-- Stated task --
From the listing below, pull out every line where the string "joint" appears.

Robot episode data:
• • • •

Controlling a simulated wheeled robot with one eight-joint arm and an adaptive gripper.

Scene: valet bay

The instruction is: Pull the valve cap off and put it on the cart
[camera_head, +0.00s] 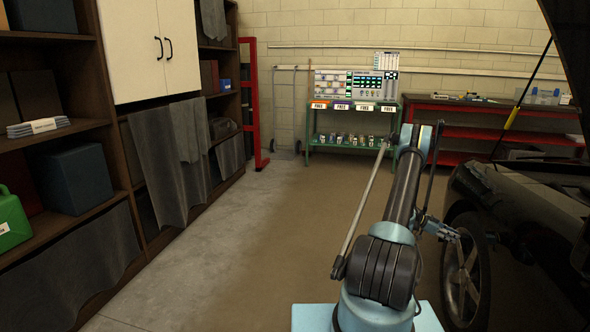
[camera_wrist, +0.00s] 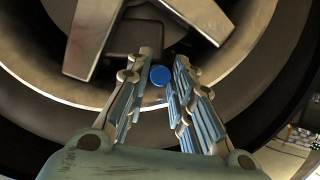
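The valve cap (camera_wrist: 159,76) is a round blue disc on the wheel (camera_wrist: 240,82) in the wrist view. My gripper (camera_wrist: 162,68) is open, with its fingertips on either side of the cap and a small gap visible. Whether a finger touches the cap is not clear. In the head view my gripper (camera_head: 450,234) is beside the dark car's wheel (camera_head: 467,270), and the cap is too small to see. A green cart-like stand (camera_head: 308,128) is at the back wall, with labelled bins on top and small items on its lower shelf.
A red workbench (camera_head: 470,134) stands right of the green stand. The dark car (camera_head: 540,205) fills the right side. Wooden shelves (camera_head: 120,185) line the left, and a red frame (camera_head: 254,100) and a hand truck (camera_head: 286,105) stand behind. The middle floor is clear.

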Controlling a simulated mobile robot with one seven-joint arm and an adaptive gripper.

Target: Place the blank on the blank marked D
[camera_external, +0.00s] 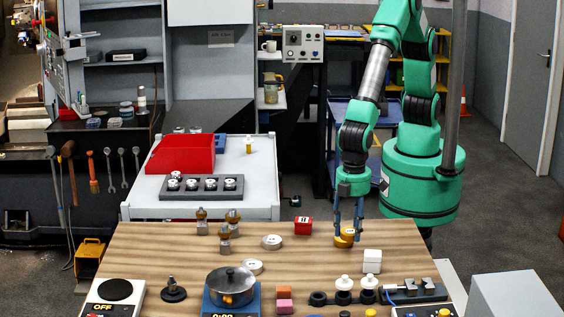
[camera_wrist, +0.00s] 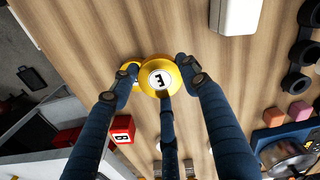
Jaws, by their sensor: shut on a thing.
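My gripper (camera_external: 348,233) is at the right of the wooden table, fingers pointing down. In the wrist view my gripper (camera_wrist: 160,74) has its fingers around a round brass-coloured blank (camera_wrist: 148,86) with a white label that looks like an E. A second yellow piece (camera_wrist: 128,72) shows partly behind the left finger; its marking is hidden. In the external view the brass blank (camera_external: 343,241) is low at the tabletop; I cannot tell if it touches.
A red marked block (camera_external: 303,225) stands left of my gripper, and a white box (camera_external: 372,258) is in front right. A pot (camera_external: 231,288), rings (camera_external: 318,298) and a fixture (camera_external: 410,288) line the front.

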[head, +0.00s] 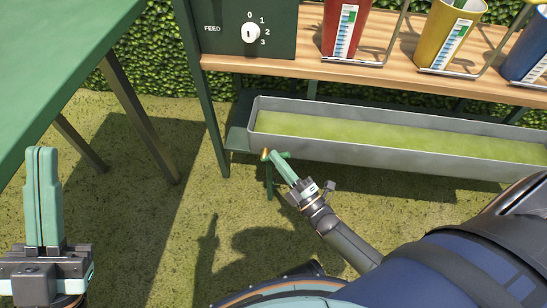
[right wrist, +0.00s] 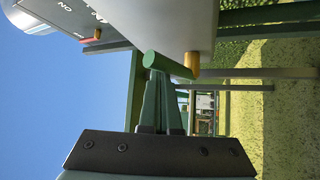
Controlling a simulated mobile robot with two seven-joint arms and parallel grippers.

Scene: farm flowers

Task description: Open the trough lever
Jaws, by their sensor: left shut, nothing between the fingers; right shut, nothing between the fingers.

• • • •

-- Right answer --
Controlling a simulated wheeled robot with one eight-joint arm and an adaptive gripper.
Controlling a simulated mobile robot with one seven-joint arm and an adaptive gripper.
Controlling a simulated mobile robot with two seven-joint arms and parallel grippers.

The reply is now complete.